• **Objective**: Present the following data again exactly as it is shown.

━━━━━━━━━━━━━━━━

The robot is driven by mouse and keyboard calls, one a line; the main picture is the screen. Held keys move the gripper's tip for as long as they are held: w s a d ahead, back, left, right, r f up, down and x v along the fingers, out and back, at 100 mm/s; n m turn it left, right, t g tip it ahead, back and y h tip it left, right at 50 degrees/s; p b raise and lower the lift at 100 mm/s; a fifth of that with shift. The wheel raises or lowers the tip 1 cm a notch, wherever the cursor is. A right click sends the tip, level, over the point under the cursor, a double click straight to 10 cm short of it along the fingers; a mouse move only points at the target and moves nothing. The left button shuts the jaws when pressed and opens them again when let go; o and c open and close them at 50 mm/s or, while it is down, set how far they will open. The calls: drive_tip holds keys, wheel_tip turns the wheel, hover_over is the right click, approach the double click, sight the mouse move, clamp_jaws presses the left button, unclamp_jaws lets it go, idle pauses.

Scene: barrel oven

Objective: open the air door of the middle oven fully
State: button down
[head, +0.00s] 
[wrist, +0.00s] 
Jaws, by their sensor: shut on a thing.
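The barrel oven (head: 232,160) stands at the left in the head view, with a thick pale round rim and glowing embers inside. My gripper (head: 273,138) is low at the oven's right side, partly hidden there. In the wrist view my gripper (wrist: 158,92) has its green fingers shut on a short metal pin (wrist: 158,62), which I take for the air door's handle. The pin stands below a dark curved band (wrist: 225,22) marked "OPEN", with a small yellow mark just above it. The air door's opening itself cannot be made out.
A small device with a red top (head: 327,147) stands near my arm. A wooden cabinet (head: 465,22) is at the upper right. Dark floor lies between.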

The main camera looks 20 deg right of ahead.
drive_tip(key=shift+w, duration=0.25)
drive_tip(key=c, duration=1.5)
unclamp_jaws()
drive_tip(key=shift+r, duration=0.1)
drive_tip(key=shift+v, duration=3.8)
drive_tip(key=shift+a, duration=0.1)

━━━━━━━━━━━━━━━━

• **The output**:
The robot is driven by mouse and keyboard calls, one a line; the main picture is the screen. Held keys move the gripper's tip for as long as they are held: w s a d ahead, back, left, right, r f up, down and x v along the fingers, out and back, at 100 mm/s; n m turn it left, right, t g tip it ahead, back and y h tip it left, right at 50 degrees/s; p b raise and lower the lift at 100 mm/s; a fifth of that with shift. The wheel raises or lowers the tip 1 cm a notch, wherever the cursor is. A right click sends the tip, level, over the point under the cursor, a double click straight to 10 cm short of it along the fingers; a mouse move only points at the target and moves nothing. The left button shuts the jaws when pressed and opens them again when let go; o and c open and close them at 50 mm/s or, while it is down, set how far they will open. The calls: drive_tip holds keys, wheel_tip turns the wheel, hover_over is the right click, approach the double click, sight the mouse move, clamp_jaws presses the left button, unclamp_jaws lets it go, idle pauses.

Scene: barrel oven

Objective: open the air door of the middle oven fully
State: button down
[head, +0.00s] 
[wrist, +0.00s] 
Jaws, by their sensor: shut on a thing.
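The barrel oven (head: 232,160) stands at the left in the head view, with a thick pale round rim and glowing embers inside. My gripper (head: 273,138) is low at the oven's right side, partly hidden there. In the wrist view my gripper (wrist: 158,92) has its green fingers shut on a short metal pin (wrist: 158,62), which I take for the air door's handle. The pin stands below a dark curved band (wrist: 225,22) marked "OPEN", with a small yellow mark just above it. The air door's opening itself cannot be made out.
A small device with a red top (head: 327,147) stands near my arm. A wooden cabinet (head: 465,22) is at the upper right. Dark floor lies between.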

The main camera looks 20 deg right of ahead.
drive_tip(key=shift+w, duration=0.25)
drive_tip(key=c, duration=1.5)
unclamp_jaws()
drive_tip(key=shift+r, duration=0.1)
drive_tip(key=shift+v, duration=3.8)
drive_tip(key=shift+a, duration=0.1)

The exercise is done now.